稲毛浅間神社から、千葉街道を渡り少し歩くと、大きな和風の建物が見えてくる。千葉トヨペットの本社だ。

千葉トヨペット本社

一見、新しそうなその佇まいからは、想像もできないが、明治時代、東京の麹町(現・千代田区内幸町)にあった日勧業銀行の建物だそうだ。その後も何度も移転を繰り返し、現在、稲毛の地に落ち着くまで色々な歴史が詰まっている建物。

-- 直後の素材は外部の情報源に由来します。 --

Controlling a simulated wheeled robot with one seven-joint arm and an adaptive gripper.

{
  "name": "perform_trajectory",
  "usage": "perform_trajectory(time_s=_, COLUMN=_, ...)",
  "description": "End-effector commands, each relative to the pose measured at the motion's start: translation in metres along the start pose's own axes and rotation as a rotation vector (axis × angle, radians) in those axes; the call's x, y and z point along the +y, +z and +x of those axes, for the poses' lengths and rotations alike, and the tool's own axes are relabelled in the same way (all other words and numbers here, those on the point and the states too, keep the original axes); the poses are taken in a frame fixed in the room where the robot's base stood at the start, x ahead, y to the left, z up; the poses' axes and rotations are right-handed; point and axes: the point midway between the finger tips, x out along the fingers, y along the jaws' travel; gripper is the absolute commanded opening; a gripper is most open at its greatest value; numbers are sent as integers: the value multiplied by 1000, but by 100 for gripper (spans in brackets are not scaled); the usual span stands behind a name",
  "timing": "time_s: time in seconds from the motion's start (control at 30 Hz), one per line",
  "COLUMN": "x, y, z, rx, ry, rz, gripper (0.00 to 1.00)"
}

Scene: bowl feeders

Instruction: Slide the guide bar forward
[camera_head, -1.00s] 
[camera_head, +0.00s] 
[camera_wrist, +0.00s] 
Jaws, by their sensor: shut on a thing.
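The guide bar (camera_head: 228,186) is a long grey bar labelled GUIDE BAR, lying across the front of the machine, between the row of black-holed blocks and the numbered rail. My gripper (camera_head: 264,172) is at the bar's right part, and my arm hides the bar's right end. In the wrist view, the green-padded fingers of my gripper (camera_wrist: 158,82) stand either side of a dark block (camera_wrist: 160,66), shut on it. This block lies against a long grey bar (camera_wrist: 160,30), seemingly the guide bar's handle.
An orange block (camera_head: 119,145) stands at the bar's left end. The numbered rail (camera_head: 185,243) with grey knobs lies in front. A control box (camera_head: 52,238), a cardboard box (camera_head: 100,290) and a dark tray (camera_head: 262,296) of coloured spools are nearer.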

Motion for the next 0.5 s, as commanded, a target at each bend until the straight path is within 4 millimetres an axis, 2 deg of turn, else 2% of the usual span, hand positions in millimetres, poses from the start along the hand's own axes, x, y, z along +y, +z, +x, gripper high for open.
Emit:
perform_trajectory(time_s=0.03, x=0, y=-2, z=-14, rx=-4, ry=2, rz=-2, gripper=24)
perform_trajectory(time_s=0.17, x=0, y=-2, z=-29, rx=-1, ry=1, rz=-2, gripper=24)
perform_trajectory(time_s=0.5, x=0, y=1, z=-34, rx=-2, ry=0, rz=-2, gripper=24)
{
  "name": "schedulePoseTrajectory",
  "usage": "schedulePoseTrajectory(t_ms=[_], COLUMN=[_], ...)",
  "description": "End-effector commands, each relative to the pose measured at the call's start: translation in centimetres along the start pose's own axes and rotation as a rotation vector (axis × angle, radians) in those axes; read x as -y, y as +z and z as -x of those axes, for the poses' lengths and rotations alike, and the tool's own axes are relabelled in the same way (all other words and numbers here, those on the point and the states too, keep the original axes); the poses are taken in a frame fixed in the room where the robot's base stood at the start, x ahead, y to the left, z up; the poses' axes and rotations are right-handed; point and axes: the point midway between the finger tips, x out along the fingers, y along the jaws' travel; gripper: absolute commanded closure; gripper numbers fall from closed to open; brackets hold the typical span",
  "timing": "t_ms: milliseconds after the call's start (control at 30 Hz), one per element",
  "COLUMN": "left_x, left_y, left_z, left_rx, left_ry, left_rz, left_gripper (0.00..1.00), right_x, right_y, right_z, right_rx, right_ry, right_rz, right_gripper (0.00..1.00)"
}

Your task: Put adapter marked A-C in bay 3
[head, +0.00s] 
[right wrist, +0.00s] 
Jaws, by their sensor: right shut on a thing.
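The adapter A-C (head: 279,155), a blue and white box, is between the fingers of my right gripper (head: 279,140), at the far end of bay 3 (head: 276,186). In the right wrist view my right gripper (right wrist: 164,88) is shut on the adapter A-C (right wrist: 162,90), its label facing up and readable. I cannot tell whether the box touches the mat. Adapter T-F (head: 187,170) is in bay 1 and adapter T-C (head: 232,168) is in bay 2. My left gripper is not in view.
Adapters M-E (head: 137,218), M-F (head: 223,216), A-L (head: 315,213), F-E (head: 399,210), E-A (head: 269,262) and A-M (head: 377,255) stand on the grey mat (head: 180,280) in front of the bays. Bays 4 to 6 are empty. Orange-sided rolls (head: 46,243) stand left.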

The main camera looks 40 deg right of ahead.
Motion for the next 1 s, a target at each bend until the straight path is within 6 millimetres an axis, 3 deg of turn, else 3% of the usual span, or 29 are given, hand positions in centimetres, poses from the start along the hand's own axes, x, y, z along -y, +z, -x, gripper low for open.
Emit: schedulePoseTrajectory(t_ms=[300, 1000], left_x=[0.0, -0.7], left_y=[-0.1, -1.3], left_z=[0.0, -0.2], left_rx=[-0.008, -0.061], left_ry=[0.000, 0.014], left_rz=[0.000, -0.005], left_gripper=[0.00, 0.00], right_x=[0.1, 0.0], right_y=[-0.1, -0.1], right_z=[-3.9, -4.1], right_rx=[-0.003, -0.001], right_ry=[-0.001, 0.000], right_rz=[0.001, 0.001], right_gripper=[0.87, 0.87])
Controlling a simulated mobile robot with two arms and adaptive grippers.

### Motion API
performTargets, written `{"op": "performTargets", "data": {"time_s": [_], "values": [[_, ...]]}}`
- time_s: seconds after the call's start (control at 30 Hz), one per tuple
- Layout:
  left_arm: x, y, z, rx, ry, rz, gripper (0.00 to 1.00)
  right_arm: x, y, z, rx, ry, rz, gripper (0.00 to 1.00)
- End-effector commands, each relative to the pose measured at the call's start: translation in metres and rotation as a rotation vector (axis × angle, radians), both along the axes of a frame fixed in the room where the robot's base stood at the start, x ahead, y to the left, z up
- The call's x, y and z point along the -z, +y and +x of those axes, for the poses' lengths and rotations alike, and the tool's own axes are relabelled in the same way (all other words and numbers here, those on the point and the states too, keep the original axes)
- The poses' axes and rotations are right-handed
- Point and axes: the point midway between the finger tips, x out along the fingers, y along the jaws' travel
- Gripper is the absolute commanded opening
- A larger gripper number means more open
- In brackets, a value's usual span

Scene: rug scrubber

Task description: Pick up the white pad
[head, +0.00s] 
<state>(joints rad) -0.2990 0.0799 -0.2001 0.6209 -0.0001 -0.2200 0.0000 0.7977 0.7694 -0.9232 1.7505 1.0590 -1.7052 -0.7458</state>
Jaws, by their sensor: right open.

建物の構造は、木造2階建て、唐破風。妻木頼黄氏と武田五一氏の設計。日本橋や法隆寺の修復を手掛けている名建築家である。千葉トヨペット本社に至るまでの歴史をざっとまとめる。

千葉トヨペット本社に至るまで

明治32年(1899年)東京麹町区、日勧業銀行
大正25年(1926年)京成電気軌道株式会社(現:京成電鉄)に売却され、千葉県、谷津遊園「楽天府」
昭和15年(1940年)に千葉市役所
昭和39年(1964年)千葉トヨペット本社へ

 

銀行、遊園地、市役所…と時代の移り変わりとともにその姿を変えてきた建物。谷津遊園の楽天府時代は、1階には各種娯楽場、遊技場、休憩室、食堂…2階には富士山を見ることができる演芸場などもあったようだ。

現在も、千葉トヨペット本社の周りには桜の木が多く植えられており、春になると満開の桜が多くの人を楽しませている。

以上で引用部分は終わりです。